Build for the future
“South Africa must not use the World Cup as an excuse to rob the industry by inflating infrastructure charges,” says Giovanni Bisignani, IATA Director General and CEO. “Proposals for a 59.9% increase in airport charges and a 42.6% increase in air traffic control charges are divorced from reality and completely unacceptable. When airlines are fighting for survival, such proposals are an embarrassment that must be resolved before the world comes to visit in June.”
The proposed increases are largely a result of the new King Shaka International Airport at La Mercy in Durban. The facility takes the adage of building for the future a bit too far. It will handle 7.5 million passengers per annum (mppa) with potential to expand to 45 million passengers.
The problem is that La Mercy, which is to open in May, is probably 10 years ahead of its time, according to capacity projections. Airlines say there was little consultation on the project, all claiming that Durban gives them something they don’t need.
And as the new fees involve a large amount of cross-subsidization—increases at Cape Town will partly finance the building of Durban—airlines that fly into South Africa but don’t use Durban will be paying for something they don’t use.
The Airports Company South Africa (ACSA) had not intended to build a new facility, says Nicky Knapp, Group Executive for Communications and Brand Management. “In August 2006, South Africa’s National Minister of Transport announced his decision that ACSA would take over the development of the new international airport at La Mercy from the KwaZulu-Natal Provincial Government, which had already started an EPC [engineer, procure and construct] process to develop the new airport.” Previously, the plan was to expand the existing facility.
And, says Knapp, the charges are simply the result of regulations, which state that ACSA must prefund all development and can only get its money back when the infrastructure comes online.

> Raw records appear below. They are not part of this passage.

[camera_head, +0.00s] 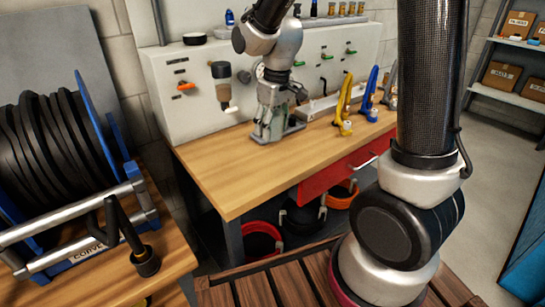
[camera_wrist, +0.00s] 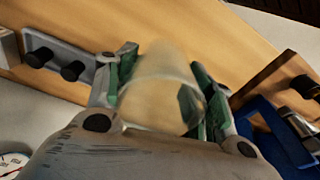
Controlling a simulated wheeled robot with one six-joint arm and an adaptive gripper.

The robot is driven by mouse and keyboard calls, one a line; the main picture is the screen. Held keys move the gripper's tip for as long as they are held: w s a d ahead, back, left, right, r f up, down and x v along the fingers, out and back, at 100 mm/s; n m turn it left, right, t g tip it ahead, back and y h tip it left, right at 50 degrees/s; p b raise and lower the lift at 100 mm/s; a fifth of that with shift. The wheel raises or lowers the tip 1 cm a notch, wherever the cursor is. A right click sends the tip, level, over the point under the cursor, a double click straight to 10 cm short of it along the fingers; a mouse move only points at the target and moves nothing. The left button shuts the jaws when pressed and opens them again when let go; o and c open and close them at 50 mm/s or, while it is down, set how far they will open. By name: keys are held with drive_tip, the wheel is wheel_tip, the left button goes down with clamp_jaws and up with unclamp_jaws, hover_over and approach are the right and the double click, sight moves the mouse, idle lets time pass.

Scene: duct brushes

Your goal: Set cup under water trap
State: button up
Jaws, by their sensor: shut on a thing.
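The water trap (camera_head: 222,85) hangs on the pale panel, a dark-topped bowl with a brownish body and a white outlet (camera_head: 231,110) at its lower end. My gripper (camera_head: 270,118) is right of the trap, low over the workbench. In the wrist view my gripper (camera_wrist: 160,98) has its green-padded fingers on both sides of a pale, see-through cup (camera_wrist: 158,85), shut on it. In the head view the cup cannot be made out clearly among the fingers. The space on the bench under the trap looks empty.
The wooden workbench (camera_head: 215,165) has clear room at its left front. Yellow (camera_head: 344,105) and blue (camera_head: 368,95) clamp-like tools stand to the right. The panel (camera_head: 180,75) rises behind, with an orange-handled valve (camera_head: 186,86) left of the trap. A hose reel (camera_head: 60,140) stands far left.

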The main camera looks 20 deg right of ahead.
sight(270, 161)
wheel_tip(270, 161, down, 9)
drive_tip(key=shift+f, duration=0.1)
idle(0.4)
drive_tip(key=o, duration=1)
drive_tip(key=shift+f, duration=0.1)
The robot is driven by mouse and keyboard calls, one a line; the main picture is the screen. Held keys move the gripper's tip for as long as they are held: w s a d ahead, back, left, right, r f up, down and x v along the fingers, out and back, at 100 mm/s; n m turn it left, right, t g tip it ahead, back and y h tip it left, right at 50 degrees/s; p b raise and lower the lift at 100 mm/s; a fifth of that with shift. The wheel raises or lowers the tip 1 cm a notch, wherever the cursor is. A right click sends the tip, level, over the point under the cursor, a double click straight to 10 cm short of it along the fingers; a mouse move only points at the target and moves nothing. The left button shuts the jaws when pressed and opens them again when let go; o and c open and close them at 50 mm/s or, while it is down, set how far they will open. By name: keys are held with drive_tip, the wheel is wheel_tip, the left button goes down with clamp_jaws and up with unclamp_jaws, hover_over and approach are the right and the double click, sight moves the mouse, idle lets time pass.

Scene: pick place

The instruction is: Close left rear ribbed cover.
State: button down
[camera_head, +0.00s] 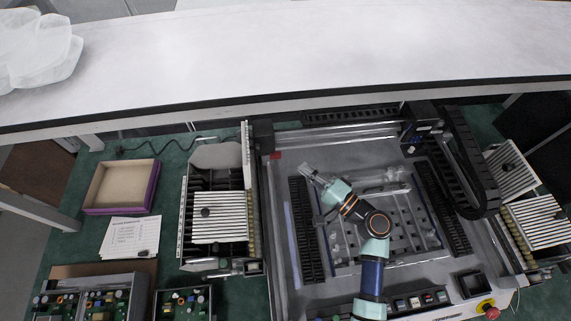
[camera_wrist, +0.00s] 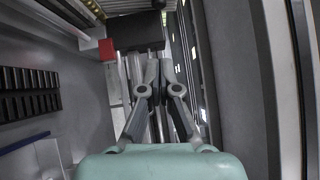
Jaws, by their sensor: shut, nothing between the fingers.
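The left rear ribbed cover (camera_head: 247,155) stands upright on edge at the right side of the left box (camera_head: 183,222), so it is open. The rear part of that box shows dark slots inside. The left front ribbed cover (camera_head: 222,215), white with a dark round knob, lies flat over the front part. My gripper (camera_head: 307,171) is over the machine bed, right of the upright cover and apart from it. In the wrist view my gripper (camera_wrist: 160,66) is shut and empty, its fingers over metal rails. A ribbed surface shows at that view's top edge; I cannot tell what it is.
A black block (camera_head: 263,134) and a red piece (camera_head: 276,156) stand between my gripper and the cover. A purple-edged tray (camera_head: 121,187) and papers (camera_head: 127,238) lie left. A right box carries ribbed covers (camera_head: 541,221). A white bench (camera_head: 300,55) spans the back.

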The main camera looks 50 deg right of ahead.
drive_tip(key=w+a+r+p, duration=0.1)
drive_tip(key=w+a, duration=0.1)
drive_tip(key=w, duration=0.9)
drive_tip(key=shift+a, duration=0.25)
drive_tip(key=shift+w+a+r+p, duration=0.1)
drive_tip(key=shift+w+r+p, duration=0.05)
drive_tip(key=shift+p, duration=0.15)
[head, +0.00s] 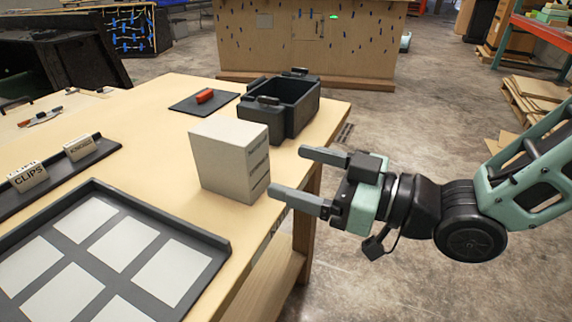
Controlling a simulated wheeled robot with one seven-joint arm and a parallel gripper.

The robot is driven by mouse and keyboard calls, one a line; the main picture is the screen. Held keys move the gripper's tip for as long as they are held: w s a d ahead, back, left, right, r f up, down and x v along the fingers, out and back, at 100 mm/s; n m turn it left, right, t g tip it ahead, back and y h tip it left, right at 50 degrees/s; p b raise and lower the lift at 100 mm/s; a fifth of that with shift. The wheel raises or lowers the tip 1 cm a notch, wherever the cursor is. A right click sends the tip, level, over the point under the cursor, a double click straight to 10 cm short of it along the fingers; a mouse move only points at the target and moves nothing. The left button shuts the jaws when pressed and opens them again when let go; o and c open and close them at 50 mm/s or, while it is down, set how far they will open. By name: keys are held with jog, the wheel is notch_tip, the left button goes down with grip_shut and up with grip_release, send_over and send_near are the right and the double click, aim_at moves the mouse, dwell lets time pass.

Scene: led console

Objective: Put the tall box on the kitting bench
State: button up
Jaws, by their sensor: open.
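A tall pale grey box (223,157) stands upright near the right edge of the wooden bench (170,195). Small dark print shows on its right face. My gripper (287,173) is open, with its two grey fingers pointing left toward the box. The fingertips are close to the box's right side, and I cannot tell whether they touch it. Nothing shows between the fingers. Whether this bench is the kitting bench cannot be read.
A black bin (297,98) stands behind the box. A red block (204,96) lies on a dark mat (187,107). A dark tray (219,243) with white panels fills the front. A rail (108,152) holds label cards at left. Bare wood lies left of the box.

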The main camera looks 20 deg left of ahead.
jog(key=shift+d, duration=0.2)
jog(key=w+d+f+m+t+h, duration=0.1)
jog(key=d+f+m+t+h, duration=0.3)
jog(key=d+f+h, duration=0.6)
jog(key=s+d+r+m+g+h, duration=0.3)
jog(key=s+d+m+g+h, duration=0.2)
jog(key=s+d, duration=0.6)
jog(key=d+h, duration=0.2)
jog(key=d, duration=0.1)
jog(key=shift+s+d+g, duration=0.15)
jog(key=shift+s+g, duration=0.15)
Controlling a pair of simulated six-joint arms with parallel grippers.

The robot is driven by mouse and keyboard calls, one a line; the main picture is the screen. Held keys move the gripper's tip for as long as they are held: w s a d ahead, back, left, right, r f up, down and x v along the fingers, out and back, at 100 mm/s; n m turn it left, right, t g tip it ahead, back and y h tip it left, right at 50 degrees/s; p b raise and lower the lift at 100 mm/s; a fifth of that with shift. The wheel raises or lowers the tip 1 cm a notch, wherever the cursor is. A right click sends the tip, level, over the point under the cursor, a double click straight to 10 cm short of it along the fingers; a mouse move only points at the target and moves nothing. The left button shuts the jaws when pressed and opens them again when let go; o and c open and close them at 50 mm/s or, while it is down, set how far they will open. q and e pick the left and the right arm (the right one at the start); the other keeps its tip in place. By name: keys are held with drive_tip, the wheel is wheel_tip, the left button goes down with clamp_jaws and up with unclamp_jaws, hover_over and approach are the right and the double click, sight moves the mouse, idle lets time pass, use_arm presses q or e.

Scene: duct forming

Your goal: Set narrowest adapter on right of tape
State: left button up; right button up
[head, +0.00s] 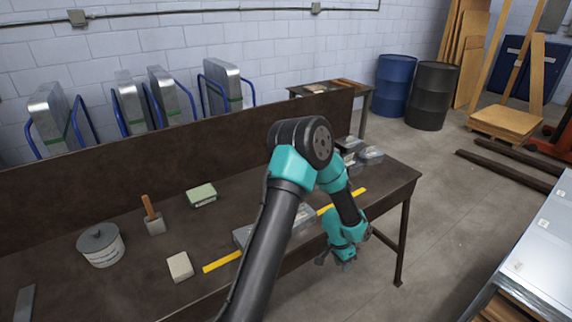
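A yellow tape strip (222,262) runs diagonally along the dark workbench, and my arm hides its middle. Grey sheet-metal pieces, which look like adapters (300,214), lie by the tape, partly hidden behind my arm. More grey metal pieces (371,154) sit together at the bench's far right end. I cannot tell which is the narrowest. My left gripper (336,262) hangs low past the bench's front edge, apart from these pieces. Its fingers are small and dark, and I see nothing held in them. My right gripper is not in view.
A raised back panel (160,168) borders the bench.

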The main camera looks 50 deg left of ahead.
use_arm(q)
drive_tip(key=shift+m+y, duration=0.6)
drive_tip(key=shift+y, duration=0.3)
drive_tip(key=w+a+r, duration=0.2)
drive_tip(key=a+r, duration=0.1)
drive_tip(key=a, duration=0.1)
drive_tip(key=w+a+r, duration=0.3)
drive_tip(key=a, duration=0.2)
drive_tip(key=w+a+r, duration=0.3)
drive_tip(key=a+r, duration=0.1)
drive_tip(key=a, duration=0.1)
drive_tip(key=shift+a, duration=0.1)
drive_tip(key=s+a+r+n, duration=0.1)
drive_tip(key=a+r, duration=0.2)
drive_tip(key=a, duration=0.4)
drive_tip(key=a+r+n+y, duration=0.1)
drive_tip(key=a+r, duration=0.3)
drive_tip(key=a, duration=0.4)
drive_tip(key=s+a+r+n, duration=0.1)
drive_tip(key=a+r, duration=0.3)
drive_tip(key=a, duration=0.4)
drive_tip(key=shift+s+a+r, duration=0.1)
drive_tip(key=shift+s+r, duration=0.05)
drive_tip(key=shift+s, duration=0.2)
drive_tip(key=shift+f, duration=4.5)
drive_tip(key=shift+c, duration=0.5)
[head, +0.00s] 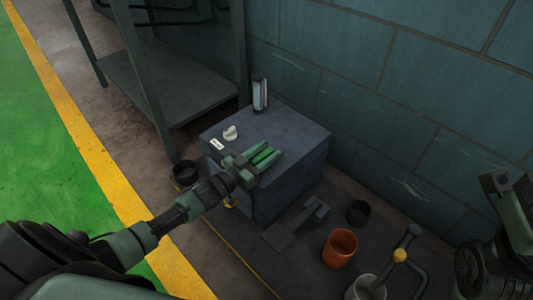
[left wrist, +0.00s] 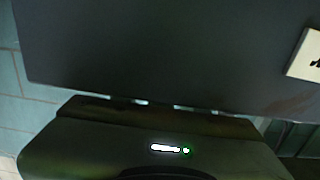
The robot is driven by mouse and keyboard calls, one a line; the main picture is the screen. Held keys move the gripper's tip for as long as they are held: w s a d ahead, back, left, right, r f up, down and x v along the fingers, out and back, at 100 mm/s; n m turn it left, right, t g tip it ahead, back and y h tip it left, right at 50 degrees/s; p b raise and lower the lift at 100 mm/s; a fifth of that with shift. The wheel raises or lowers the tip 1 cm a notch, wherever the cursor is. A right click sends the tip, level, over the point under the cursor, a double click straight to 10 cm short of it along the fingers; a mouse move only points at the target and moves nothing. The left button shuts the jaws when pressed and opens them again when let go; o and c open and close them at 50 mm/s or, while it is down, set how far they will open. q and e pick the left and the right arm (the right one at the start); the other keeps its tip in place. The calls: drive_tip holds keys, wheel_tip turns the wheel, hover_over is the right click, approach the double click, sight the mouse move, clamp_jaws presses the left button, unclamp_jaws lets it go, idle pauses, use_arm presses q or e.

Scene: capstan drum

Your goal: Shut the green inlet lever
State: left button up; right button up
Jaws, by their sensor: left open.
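My left gripper (head: 263,156) reaches in from the left in the head view. Its two green fingers are apart, over the top of a blue-grey box (head: 300,140), with nothing seen between them. I cannot make out a green inlet lever; the gripper and wrist hide part of the box's near side. A small yellow part (head: 229,204) shows just below the gripper. The left wrist view shows a dark flat face (left wrist: 160,50) close up with part of a pale label (left wrist: 307,56); the fingers are not clear there. My right gripper is not seen, only my right arm at the right edge.
A wall rises behind; a metal shelf (head: 165,80) stands left.

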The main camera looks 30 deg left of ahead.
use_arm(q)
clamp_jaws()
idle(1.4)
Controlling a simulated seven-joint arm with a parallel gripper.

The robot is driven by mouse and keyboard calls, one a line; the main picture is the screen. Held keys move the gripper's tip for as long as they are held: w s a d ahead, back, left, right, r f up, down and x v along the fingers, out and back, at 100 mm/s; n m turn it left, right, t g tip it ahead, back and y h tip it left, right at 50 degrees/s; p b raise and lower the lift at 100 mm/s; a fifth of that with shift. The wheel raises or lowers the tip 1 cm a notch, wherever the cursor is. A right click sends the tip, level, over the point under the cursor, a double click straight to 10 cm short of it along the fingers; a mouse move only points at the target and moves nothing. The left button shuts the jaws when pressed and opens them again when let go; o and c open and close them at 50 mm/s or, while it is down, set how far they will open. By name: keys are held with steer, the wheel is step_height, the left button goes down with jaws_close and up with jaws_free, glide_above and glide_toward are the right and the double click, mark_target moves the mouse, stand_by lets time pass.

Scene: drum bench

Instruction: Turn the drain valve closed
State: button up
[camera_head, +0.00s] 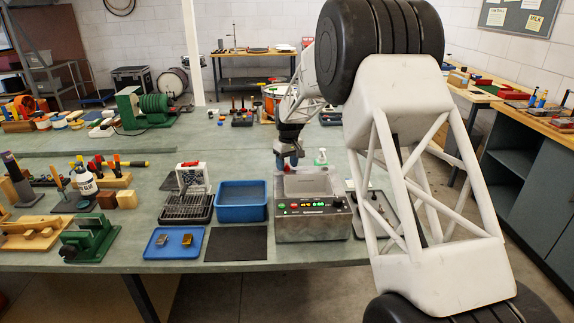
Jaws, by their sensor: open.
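My gripper (287,165) is small and far off, pointing down behind the machine's back left corner. It is open. A small red part (288,169) shows right at the gripper; I cannot tell what it is or whether they touch.
Left of the machine are a blue tub (242,202), a black mat (236,244), a wire rack (186,205) and a blue tray (174,250) with two small metal blocks. My arm hides much of the right side.

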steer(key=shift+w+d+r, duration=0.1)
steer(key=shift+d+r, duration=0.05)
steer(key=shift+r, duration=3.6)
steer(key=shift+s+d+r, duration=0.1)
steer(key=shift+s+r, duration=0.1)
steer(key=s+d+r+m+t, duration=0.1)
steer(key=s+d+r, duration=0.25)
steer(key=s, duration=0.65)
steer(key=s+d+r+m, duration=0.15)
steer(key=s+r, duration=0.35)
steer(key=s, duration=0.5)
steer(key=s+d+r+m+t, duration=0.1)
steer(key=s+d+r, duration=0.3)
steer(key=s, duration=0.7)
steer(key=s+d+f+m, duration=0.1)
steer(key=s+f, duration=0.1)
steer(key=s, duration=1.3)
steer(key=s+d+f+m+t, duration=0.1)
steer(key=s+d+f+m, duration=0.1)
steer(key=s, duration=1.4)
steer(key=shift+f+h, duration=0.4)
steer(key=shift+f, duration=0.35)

Durban has also suffered from severe cost overruns. Although ACSA made an initial “guestimate” that $409 million (ZAR 3.1 billion) would be spent on construction, latest estimates from the company are in the region of $900 million (ZAR 6.8 billion). It seems the regulating committee, which has accepted enormous increases in airport charges, is allowing most of the increased spend and even giving ACSA a return on it.
“The impact on South African Airways (SAA) and aviation in general will be negative as customers can absorb only so much before they reduce their trips,” says Vimla Maistry, SAA Acting Head Group Corporate Affairs. “Alternatively, SAA and other airlines need to absorb some of these costs, which might have an impact on other areas of service delivery.”
Price elasticity analysis performed by IATA has shown that the increases will materially affect international passenger numbers if the costs are passed on to
the ticket. This will doubtless affect South African businesses, tourism and the wider economy. It will mean tough decisions for airlines on how best to
serve particular routes, if at all. Yields continue to suffer in the wake of the economic downturn and the region was never a high-yield destination anyway.
Other upgrades are also responsible for ACSA’s requested price increase, although none is as controversial. At Johannesburg, capacity has been increased to 25 mppa. There is an additional pier with nine gates, and terminal space has been improved through the introduction of more self-service kiosks. A new rail link connecting the airport to downtown is under construction, and will later be expanded to cover parts of Pretoria. Capacity at Cape Town has been doubled to 14 mppa, and again greater emphasis has been placed on self-service.
There is a danger, though, that ACSA will continue to pursue developments at the two airports despite notable falls in passenger traffic. The improvements lined up are valued at $1.7 billion (ZAR 12.6 billion) up to 2015 alone, potentially leading to yet more substantial charges increases for the next regulatory period.
Air Navigation Charges
Air navigation charges have also increased. ATNS wants to increase staff and related costs by 83% by 2015. The Regulating Committee seems on the verge of agreeing to these hikes, making the likelihood of further uncontrolled increases in the future even greater.
Air traffic management in the region has improved, though, with the introduction of Reduced Vertical Separation Minima, and there is still much that can be done. “Southern Africa can still adopt new technology,” says Manoj R K Ujoodha, CEO of Air Mauritius. “Increased traffic management through air-ground data links such as CPDLC and ADS-B will further improve efficiency and safety especially where radio coverage is of lower quality.”
The challenge will be in making these improvements in an efficient and cost-effective manner.